# [WRITTEN PROBLEM]
Each line that holds the word "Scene" should be returned.
----- RECORDS FOR THIS EXERCISE
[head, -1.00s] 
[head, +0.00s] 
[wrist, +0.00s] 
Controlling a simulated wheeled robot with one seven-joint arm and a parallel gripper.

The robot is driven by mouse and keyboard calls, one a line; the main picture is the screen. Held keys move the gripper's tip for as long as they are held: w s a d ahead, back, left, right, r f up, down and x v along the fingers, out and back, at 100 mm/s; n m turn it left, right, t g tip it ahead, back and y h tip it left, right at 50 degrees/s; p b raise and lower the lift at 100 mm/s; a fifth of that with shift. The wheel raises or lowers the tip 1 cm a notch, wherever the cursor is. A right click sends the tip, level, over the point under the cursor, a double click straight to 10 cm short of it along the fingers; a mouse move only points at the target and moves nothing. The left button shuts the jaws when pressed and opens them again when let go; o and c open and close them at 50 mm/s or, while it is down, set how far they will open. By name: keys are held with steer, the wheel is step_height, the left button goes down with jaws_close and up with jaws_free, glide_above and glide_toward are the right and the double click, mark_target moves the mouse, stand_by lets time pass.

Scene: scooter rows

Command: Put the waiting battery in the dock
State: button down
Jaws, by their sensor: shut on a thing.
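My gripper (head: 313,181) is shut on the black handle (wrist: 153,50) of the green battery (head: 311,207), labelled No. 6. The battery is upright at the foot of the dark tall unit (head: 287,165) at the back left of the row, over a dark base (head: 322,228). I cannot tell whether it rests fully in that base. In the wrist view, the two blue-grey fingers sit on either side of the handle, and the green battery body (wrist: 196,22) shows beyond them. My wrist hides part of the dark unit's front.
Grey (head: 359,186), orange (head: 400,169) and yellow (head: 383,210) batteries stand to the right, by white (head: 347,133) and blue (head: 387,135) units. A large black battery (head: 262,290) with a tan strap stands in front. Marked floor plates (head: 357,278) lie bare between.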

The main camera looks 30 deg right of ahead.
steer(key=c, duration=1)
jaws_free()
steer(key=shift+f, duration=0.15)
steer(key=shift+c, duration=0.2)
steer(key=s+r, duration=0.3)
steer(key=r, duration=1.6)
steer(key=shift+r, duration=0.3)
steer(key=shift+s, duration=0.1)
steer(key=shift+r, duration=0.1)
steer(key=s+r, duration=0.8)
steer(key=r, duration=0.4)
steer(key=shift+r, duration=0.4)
----------
----- RECORDS FOR THIS EXERCISE
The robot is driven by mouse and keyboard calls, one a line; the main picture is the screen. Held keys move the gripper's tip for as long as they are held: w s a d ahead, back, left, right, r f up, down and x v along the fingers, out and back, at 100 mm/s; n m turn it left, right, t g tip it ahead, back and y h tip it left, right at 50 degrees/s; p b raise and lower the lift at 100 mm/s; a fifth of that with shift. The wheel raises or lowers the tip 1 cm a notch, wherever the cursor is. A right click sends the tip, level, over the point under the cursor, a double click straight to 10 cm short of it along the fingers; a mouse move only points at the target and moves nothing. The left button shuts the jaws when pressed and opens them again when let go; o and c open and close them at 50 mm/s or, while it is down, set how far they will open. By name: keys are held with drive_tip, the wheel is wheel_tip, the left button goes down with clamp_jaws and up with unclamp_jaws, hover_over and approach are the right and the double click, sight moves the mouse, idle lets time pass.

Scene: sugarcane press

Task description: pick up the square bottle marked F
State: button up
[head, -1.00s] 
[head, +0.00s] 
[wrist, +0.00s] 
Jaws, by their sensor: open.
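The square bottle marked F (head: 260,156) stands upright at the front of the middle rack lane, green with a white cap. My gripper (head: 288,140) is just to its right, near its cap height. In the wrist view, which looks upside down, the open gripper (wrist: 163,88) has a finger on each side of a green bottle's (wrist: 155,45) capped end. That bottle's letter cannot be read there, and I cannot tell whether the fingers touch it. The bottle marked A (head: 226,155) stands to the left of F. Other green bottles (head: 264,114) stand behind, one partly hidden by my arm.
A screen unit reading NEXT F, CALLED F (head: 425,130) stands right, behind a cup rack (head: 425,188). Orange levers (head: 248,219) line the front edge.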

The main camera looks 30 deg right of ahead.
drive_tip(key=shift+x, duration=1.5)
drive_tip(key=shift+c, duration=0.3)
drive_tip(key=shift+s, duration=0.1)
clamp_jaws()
----------
----- RECORDS FOR THIS EXERCISE
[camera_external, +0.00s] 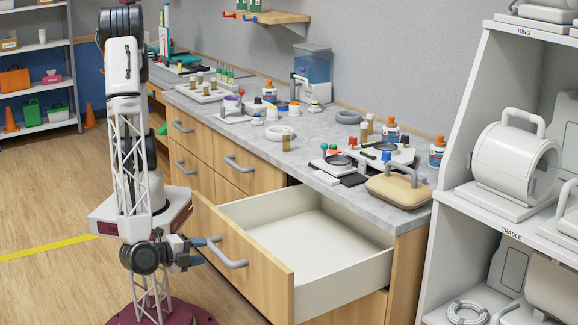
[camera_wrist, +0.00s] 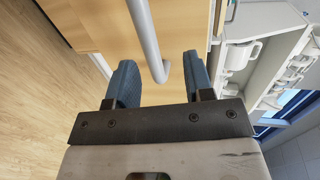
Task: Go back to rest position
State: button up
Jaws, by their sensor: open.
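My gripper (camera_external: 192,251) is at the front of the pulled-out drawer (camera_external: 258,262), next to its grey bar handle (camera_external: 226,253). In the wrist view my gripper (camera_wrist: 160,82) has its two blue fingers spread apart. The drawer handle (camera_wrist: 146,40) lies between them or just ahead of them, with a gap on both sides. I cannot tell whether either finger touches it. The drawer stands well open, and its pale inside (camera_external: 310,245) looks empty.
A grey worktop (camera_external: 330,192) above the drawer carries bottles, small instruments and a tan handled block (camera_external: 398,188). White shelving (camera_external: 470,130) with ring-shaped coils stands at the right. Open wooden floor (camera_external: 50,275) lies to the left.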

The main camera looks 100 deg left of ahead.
----------
# [COMPLETE OUTPUT]
Scene: scooter rows
Scene: sugarcane press

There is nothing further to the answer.